= Your objective =
Transcribe the listing that follows in full, omitting pictures.
## begin Material provided
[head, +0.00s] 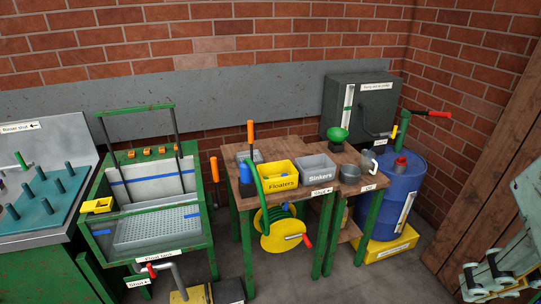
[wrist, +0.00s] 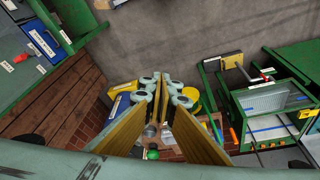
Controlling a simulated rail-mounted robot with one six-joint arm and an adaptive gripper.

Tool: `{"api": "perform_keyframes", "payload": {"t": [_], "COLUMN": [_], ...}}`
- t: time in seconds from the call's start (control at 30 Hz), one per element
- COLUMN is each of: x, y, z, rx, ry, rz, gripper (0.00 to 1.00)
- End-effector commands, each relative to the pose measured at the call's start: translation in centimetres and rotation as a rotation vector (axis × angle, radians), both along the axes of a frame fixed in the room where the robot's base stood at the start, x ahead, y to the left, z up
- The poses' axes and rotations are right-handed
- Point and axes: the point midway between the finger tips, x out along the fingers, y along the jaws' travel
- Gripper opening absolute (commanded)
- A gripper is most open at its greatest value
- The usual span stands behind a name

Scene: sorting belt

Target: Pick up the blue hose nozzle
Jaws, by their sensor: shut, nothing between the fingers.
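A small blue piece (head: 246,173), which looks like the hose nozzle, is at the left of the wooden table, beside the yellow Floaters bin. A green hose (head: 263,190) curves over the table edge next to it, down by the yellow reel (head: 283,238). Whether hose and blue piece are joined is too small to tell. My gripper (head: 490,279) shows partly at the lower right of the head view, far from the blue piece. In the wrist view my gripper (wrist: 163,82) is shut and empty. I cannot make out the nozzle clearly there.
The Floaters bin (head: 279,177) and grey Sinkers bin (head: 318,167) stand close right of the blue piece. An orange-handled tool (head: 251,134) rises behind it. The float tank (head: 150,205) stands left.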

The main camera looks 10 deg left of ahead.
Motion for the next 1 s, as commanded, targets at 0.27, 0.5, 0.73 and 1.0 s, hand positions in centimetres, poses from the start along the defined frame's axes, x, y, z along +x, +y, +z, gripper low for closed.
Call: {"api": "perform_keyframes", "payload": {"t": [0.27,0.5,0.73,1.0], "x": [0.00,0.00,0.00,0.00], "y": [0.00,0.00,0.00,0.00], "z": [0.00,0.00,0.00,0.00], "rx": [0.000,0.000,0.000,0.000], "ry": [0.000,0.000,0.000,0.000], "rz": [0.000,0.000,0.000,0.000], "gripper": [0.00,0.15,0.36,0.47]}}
## end Material provided
= Answer in full =
[head, +0.00s] 
[wrist, +0.00s] 
Controlling a simulated rail-mounted robot with one six-joint arm and an adaptive gripper.

Tool: `{"api": "perform_keyframes", "payload": {"t": [_], "COLUMN": [_], ...}}`
- t: time in seconds from the call's start (control at 30 Hz), one per element
- COLUMN is each of: x, y, z, rx, ry, rz, gripper (0.00 to 1.00)
- End-effector commands, each relative to the pose measured at the call's start: translation in centimetres and rotation as a rotation vector (axis × angle, radians), both along the axes of a frame fixed in the room where the robot's base stood at the start, x ahead, y to the left, z up
- The poses' axes and rotations are right-handed
- Point and axes: the point midway between the finger tips, x out along the fingers, y along the jaws' travel
- Gripper opening absolute (commanded)
- A gripper is most open at its greatest value
- The usual span stands behind a name

Scene: sorting belt

Target: Pick up the blue hose nozzle
Jaws, by their sensor: shut, nothing between the fingers.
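A small blue piece (head: 246,173), which looks like the hose nozzle, is at the left of the wooden table, beside the yellow Floaters bin. A green hose (head: 263,190) curves over the table edge next to it, down by the yellow reel (head: 283,238). Whether hose and blue piece are joined is too small to tell. My gripper (head: 490,279) shows partly at the lower right of the head view, far from the blue piece. In the wrist view my gripper (wrist: 163,82) is shut and empty. I cannot make out the nozzle clearly there.
The Floaters bin (head: 279,177) and grey Sinkers bin (head: 318,167) stand close right of the blue piece. An orange-handled tool (head: 251,134) rises behind it. The float tank (head: 150,205) stands left.

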The main camera looks 10 deg left of ahead.
Motion for the next 1 s, as commanded, targets at 0.27, 0.5, 0.73 and 1.0 s, hand positions in centimetres, poses from the start along the defined frame's axes, x, y, z along +x, +y, +z, gripper low for closed.
Call: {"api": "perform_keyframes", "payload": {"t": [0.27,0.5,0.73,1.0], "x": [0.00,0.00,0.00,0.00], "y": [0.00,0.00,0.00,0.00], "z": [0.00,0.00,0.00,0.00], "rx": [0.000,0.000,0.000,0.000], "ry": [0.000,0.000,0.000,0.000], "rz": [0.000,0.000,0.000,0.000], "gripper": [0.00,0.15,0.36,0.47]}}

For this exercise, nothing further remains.